*** DATA

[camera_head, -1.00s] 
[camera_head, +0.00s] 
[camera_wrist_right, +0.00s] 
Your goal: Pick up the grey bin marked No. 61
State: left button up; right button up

******
*** DATA

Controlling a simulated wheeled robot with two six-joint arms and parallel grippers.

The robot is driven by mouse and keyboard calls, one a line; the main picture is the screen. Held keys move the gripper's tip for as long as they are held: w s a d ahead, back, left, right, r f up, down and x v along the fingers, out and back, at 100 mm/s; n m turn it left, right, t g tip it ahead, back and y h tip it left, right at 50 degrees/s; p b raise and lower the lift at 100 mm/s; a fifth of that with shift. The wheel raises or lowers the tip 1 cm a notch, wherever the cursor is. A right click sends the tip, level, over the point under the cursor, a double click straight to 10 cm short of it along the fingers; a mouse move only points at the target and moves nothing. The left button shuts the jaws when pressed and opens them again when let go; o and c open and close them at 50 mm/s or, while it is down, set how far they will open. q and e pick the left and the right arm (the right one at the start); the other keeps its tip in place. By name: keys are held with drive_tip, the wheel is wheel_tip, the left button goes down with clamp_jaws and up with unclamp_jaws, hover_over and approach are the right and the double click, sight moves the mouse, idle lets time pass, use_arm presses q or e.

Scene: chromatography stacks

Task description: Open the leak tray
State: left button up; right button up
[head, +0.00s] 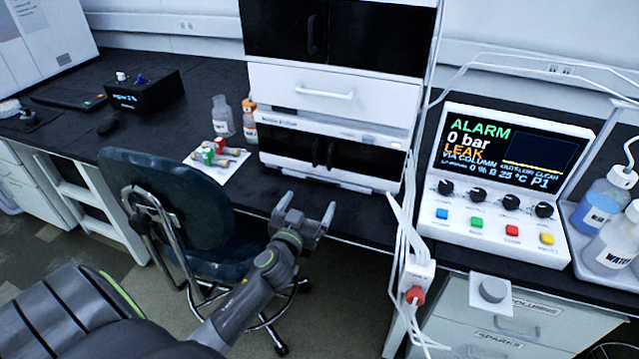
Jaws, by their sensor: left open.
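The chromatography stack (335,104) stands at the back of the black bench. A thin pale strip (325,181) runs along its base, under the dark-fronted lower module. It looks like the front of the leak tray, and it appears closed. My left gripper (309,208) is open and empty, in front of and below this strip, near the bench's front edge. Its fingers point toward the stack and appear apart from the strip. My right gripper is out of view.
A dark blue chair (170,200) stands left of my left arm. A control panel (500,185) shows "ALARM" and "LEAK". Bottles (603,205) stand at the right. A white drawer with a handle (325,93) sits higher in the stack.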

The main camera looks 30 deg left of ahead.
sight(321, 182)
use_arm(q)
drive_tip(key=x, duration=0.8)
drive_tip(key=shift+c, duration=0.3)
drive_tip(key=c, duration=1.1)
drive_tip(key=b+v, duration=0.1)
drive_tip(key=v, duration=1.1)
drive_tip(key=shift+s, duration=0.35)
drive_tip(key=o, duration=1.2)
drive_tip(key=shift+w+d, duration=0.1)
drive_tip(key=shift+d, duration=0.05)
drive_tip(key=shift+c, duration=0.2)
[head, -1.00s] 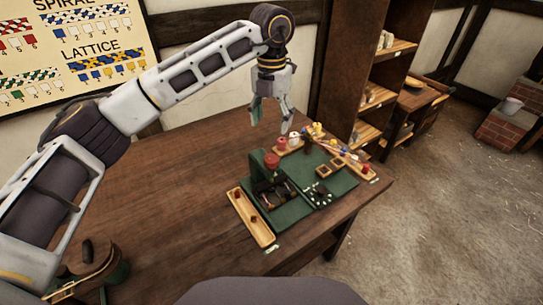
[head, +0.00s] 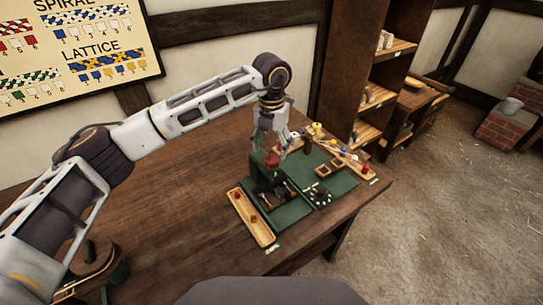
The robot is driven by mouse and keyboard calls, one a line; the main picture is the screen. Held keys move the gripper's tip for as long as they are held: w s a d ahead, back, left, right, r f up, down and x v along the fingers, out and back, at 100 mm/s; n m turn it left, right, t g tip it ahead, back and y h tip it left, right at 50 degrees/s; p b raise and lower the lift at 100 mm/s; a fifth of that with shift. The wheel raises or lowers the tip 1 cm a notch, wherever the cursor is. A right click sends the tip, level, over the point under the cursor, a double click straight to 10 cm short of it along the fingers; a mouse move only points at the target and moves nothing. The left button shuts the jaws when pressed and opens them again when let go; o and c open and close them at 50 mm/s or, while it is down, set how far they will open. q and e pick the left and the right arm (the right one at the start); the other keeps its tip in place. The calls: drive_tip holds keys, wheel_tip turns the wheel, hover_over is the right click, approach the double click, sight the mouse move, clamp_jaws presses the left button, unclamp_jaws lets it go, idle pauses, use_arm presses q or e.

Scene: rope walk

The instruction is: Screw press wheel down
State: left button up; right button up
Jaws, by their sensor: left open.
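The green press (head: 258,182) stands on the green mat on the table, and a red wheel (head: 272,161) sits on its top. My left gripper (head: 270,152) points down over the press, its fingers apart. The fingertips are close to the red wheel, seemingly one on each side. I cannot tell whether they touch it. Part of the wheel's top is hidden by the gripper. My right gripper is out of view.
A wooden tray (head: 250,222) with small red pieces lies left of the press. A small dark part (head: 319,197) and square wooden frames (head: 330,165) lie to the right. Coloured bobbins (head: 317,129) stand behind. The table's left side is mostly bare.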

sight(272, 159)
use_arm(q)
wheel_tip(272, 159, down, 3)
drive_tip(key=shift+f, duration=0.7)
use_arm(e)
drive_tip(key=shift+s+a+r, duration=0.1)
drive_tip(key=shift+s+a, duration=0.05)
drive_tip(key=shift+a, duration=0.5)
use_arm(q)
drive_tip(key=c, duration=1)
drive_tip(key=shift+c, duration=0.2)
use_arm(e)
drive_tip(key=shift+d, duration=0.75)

******
*** DATA

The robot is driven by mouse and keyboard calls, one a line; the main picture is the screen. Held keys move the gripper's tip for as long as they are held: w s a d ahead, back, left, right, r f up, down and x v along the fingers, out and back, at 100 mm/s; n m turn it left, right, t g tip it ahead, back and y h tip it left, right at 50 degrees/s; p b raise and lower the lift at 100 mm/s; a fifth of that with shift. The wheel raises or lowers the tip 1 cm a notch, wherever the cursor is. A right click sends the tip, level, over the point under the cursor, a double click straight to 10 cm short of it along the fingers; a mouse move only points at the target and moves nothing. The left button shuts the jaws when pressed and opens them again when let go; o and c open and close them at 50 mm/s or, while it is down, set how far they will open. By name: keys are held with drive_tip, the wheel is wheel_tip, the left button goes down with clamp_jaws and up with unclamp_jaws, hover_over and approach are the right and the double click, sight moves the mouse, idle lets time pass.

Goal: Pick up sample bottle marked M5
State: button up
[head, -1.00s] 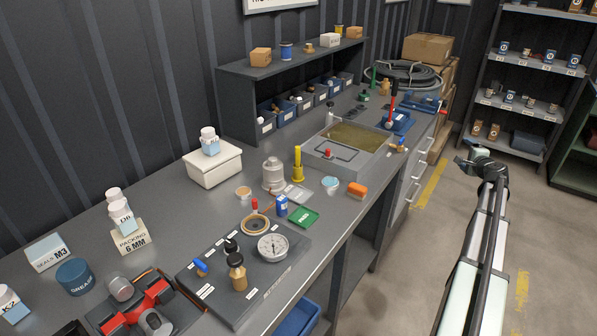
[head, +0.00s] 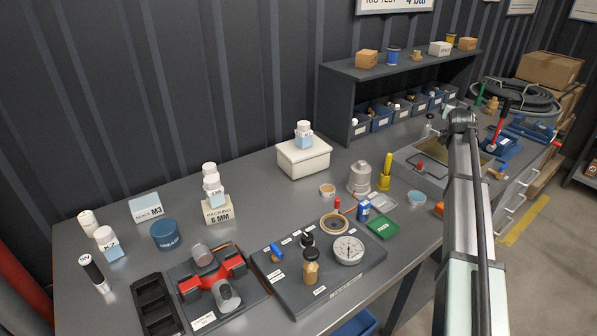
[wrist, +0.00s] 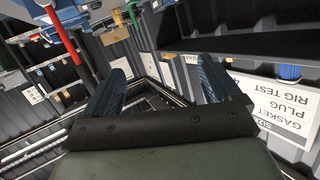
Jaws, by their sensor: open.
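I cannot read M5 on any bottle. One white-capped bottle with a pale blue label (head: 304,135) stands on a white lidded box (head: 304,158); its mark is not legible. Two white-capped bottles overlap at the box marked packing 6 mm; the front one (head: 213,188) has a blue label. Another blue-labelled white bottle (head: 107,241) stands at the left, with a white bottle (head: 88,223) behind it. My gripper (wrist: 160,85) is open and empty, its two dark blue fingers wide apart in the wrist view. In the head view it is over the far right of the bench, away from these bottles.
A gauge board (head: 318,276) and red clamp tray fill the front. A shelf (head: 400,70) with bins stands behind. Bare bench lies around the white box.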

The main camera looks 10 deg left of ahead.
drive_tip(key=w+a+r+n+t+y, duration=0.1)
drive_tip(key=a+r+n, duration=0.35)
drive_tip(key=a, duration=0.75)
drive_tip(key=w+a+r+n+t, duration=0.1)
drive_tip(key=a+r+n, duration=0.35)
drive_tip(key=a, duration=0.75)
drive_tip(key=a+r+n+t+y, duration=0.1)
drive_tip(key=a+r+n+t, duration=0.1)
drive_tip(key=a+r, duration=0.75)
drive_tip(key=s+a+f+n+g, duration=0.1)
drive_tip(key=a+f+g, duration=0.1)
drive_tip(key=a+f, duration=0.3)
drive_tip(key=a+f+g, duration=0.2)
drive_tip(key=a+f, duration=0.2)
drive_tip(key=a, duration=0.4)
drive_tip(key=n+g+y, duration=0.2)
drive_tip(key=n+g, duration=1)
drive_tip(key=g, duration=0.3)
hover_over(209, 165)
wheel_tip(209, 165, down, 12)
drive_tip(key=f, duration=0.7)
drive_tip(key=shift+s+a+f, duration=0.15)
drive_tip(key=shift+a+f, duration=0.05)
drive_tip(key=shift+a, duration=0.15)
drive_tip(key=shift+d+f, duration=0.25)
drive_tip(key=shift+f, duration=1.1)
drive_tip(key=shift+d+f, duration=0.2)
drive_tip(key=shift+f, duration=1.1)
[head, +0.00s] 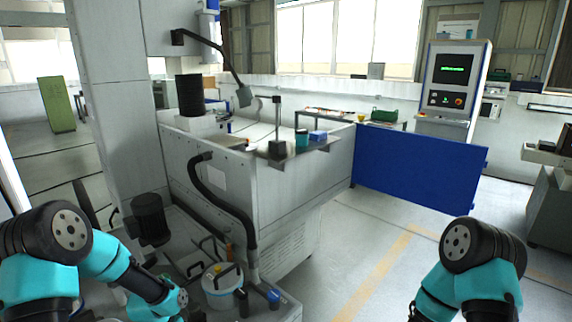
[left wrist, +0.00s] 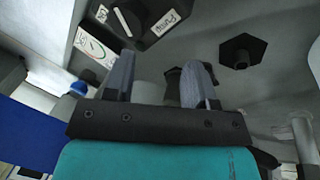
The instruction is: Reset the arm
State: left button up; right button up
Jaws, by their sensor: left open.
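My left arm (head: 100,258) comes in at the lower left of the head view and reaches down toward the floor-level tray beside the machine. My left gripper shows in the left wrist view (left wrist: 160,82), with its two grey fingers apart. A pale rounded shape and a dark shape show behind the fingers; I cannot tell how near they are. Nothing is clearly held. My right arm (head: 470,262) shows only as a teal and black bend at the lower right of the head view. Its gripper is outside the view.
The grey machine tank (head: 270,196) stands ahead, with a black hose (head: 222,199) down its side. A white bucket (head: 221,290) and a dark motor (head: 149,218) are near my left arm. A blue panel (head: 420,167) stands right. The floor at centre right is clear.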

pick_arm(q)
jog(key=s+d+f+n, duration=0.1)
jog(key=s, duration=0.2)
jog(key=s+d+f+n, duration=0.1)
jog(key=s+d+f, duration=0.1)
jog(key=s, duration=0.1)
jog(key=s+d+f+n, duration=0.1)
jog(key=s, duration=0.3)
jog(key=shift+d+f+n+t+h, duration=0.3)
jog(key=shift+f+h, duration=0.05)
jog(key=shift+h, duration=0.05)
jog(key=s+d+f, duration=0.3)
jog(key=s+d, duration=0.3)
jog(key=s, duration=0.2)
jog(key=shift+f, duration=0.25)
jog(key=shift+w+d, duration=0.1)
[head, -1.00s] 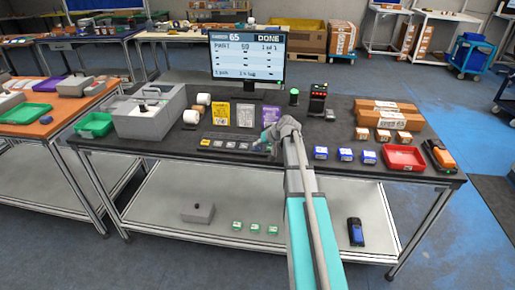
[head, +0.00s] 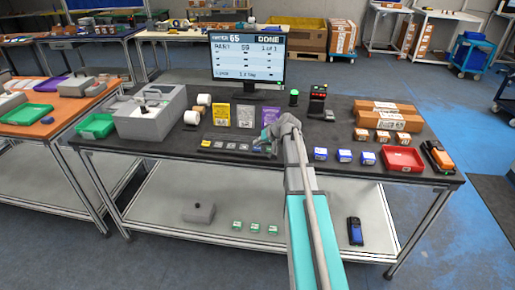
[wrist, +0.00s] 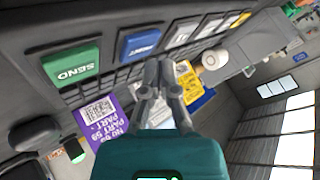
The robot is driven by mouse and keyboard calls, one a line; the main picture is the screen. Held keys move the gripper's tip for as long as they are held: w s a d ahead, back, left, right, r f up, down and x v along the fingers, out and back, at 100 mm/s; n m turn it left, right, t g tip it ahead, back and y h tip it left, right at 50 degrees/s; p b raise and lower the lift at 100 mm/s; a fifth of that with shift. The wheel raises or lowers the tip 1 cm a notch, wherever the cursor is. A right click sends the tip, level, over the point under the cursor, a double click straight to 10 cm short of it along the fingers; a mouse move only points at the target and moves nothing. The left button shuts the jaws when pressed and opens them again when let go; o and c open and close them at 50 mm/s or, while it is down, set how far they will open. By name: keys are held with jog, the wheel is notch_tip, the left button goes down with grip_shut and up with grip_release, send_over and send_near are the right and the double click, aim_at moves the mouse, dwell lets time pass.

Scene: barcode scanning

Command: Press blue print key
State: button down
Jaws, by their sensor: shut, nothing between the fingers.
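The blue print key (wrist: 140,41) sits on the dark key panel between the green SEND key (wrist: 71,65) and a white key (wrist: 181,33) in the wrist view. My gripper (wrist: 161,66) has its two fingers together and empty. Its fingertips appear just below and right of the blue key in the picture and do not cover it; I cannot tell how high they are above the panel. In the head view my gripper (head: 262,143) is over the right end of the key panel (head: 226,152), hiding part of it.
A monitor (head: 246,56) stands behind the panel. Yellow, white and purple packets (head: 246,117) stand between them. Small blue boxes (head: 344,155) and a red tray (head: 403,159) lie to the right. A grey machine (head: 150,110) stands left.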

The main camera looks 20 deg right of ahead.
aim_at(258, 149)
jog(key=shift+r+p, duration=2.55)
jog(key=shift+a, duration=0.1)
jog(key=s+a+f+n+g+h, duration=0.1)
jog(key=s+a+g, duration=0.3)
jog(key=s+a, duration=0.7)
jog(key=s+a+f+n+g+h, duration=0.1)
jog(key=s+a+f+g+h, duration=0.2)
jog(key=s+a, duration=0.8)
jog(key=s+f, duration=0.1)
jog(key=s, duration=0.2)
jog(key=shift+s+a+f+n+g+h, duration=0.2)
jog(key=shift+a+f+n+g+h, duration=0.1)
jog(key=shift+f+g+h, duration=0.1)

******

▶ **AIM OF THE EXERCISE**
Look through the data above. Find each line with the string "instruction" and copy it.

▶ **THE SOLUTION**
The instruction is: Screw press wheel down
The instruction is: Reset the arm

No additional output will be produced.